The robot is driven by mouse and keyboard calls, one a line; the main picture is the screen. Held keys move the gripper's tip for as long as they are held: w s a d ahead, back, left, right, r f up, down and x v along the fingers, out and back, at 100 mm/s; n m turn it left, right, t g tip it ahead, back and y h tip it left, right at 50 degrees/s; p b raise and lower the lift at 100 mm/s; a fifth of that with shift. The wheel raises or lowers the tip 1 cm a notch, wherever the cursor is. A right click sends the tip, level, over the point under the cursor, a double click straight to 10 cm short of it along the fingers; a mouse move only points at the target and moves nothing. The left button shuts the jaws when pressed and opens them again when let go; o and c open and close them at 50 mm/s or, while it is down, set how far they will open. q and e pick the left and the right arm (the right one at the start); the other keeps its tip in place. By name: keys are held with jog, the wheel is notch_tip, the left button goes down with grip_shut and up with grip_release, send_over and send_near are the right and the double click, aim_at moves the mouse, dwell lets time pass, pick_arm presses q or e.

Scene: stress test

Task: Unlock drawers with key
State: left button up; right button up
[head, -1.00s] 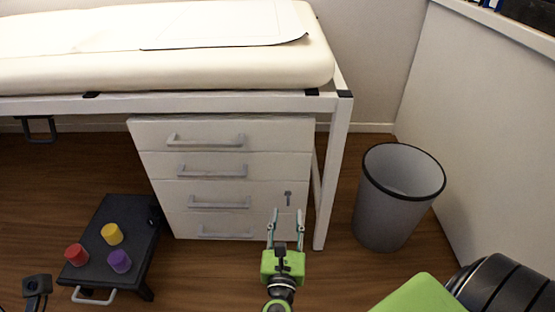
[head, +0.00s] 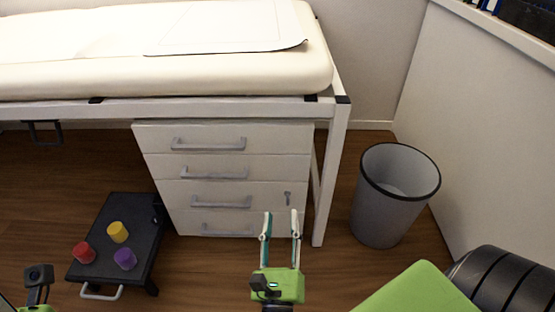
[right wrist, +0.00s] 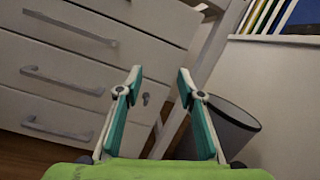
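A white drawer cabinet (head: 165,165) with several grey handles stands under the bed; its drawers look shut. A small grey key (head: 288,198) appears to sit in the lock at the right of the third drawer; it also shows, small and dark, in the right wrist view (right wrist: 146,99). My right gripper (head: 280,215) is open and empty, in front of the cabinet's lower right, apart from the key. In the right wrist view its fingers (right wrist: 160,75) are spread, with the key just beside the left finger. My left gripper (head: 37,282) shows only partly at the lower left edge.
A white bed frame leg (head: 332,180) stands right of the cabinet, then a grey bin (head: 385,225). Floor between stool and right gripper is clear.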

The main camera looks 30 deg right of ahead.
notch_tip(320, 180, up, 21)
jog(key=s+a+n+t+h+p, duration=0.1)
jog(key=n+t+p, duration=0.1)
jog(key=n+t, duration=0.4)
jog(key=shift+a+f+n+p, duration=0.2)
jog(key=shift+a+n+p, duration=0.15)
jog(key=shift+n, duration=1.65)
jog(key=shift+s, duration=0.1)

What this task involves
Would you return the data exactly as written, without the pictures?

Result below
The robot is driven by mouse and keyboard calls, one a line; the main picture is the screen. Held keys move the gripper's tip for as long as they are held: w s a d ahead, back, left, right, r f up, down and x v along the fingers, out and back, at 100 mm/s; n m turn it left, right, t g tip it ahead, back and y h tip it left, right at 50 degrees/s; p b raise and lower the lift at 100 mm/s; a fifth of that with shift. The wheel raises or lowers the tip 1 cm a notch, wherever the cursor is. A right click sends the tip, level, over the point under the cursor, a double click straight to 10 cm short of it along the fingers; a mouse move only points at the target and moves nothing. The left button shuts the jaws when pressed and opens them again when let go; o and c open and close them at 50 mm/s or, while it is down, set how far they will open. q and e pick the left and the right arm (the right one at the start); the other keeps its tip in place. By name: keys are held with jog, the wheel is notch_tip, the left button goes down with grip_shut and up with grip_release, send_over and send_near are the right and the double click, aim_at moves the mouse, dwell lets time pass, pick_arm presses q or e.

Scene: stress test

Task: Unlock drawers with key
State: left button up; right button up
[head, -1.00s] 
[head, +0.00s] 
[right wrist, +0.00s] 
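A white drawer cabinet (head: 165,165) with several grey handles stands under the bed; its drawers look shut. A small grey key (head: 288,198) appears to sit in the lock at the right of the third drawer; it also shows, small and dark, in the right wrist view (right wrist: 146,99). My right gripper (head: 280,215) is open and empty, in front of the cabinet's lower right, apart from the key. In the right wrist view its fingers (right wrist: 160,75) are spread, with the key just beside the left finger. My left gripper (head: 37,282) shows only partly at the lower left edge.
A white bed frame leg (head: 332,180) stands right of the cabinet, then a grey bin (head: 385,225). Floor between stool and right gripper is clear.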

The main camera looks 30 deg right of ahead.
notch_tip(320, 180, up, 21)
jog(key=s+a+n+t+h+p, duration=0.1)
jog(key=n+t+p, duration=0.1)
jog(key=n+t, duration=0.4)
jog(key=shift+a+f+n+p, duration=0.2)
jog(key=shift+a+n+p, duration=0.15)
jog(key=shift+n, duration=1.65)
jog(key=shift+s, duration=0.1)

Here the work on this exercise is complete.